Ces phénomènes sont responsables de la crise financière et économique qui s'est déclarée à partir de 2008. L'accroissement du risque supporté par les États altérant leur crédibilité, leur niveau d'endettement est apparu intenable. La pyramide fiduciaire est depuis lors en danger : le mécanisme du crédit s'est pratiquement bloqué, et si la perte de confiance en la monnaie elle-même ne s'est pas encore produite ce serait logiquement la prochaine étape, encore plus dévastatrice.

Une tentative de réponse

Pour répondre à l'école de Chicago, certains économistes (André Orléan [4], Pierre-Noël Giraud [5]) supposent eux aussi qu'il n'existe pas de différence de nature entre le prix des actifs patrimoniaux et ceux des biens de consommation) mais posent le postulat contraire : ils estiment que tous les prix sont sujets à la même incertitude, la même volatilité que ceux des actifs patrimoniaux.
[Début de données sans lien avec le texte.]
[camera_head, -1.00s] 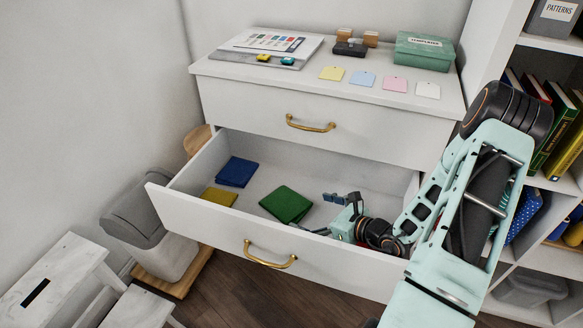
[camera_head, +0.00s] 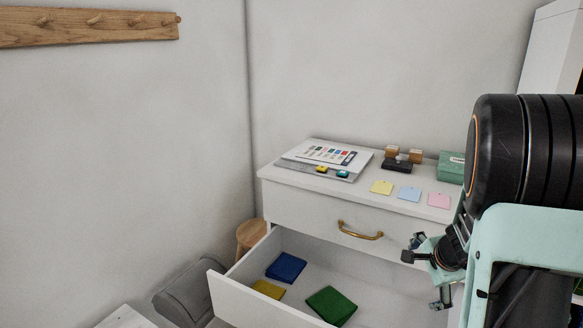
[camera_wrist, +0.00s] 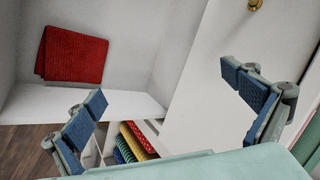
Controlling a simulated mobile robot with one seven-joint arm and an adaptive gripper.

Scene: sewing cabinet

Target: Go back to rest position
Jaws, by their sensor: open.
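My gripper (camera_head: 424,277) is in the air at the right of the open drawer (camera_head: 245,308), in front of the cabinet. In the wrist view my gripper (camera_wrist: 164,90) has its two blue-padded fingers wide apart with nothing between them. My arm fills the right side of the head view and hides part of the cabinet. In the open drawer lie a blue cloth (camera_head: 286,266), a yellow cloth (camera_head: 268,289) and a green cloth (camera_head: 331,305), apart from my gripper.
On the cabinet top lie a chart (camera_head: 327,154), yellow, blue and pink cards (camera_head: 438,201) and a green box (camera_head: 451,167). The upper drawer (camera_head: 310,212) is shut. The wrist view shows a red cloth (camera_wrist: 75,55) in a white compartment. Free air lies above the cabinet.

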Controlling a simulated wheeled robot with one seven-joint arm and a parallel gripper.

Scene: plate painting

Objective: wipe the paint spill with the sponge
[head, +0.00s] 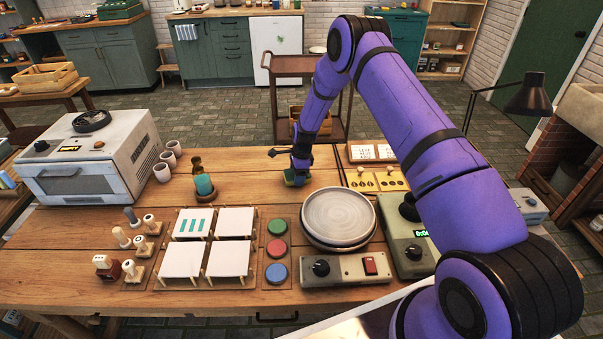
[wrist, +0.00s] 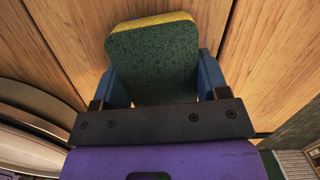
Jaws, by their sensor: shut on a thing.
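My gripper (head: 296,175) is at the back middle of the wooden table, behind the round plate on the wheel. It is shut on the sponge (head: 288,180), which is low, at or just above the table top; I cannot tell whether it touches. In the wrist view the sponge (wrist: 153,62) shows a dark green face and a yellow edge, held between two blue fingers (wrist: 160,85). I see no paint spill in either view; the sponge and gripper may hide it.
A grey plate (head: 338,215) on a wheel stands in front of my gripper. Bare table lies between bottle and gripper.
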Il est vrai que l'information symétrique et parfaite que postule le modèle de base est une hypothèse irréaliste, mais cela n'invalide pas ce modèle en tant que référence théorique (de même, en physique, l'irréalisme du modèle de la mécanique sans frottement n'invalide pas sa pertinence théorique). Supposer tous les prix incertains, y compris ceux des biens de consommation qui se fixent hic et nunc et sans qu'intervienne la considération du futur, c'est pousser le scepticisme à un point tel que la réflexion perd tout point d'appui.
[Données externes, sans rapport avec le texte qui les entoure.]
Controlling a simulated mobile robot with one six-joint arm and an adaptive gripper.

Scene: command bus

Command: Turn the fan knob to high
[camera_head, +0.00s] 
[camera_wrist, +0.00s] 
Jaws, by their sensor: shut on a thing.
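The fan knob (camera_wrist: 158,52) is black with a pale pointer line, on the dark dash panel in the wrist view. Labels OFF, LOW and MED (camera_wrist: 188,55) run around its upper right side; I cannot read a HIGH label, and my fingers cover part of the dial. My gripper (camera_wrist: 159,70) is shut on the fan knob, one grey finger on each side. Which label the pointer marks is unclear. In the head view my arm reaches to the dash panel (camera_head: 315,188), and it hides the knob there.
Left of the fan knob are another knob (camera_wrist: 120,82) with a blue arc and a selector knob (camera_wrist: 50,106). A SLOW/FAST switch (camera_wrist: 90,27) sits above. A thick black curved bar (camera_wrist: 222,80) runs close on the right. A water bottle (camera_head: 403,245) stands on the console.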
Il est préférable d'admettre que le mécanisme qui détermine les prix est différent selon que l'on considère les prix des actifs patrimoniaux et ceux des biens de consommation : alors que les premiers sont incertains et volatils, la stabilité que le modèle de base confère aux seconds est une hypothèse forte mais féconde et, à tout prendre, plus réaliste que l'hypothèse contraire.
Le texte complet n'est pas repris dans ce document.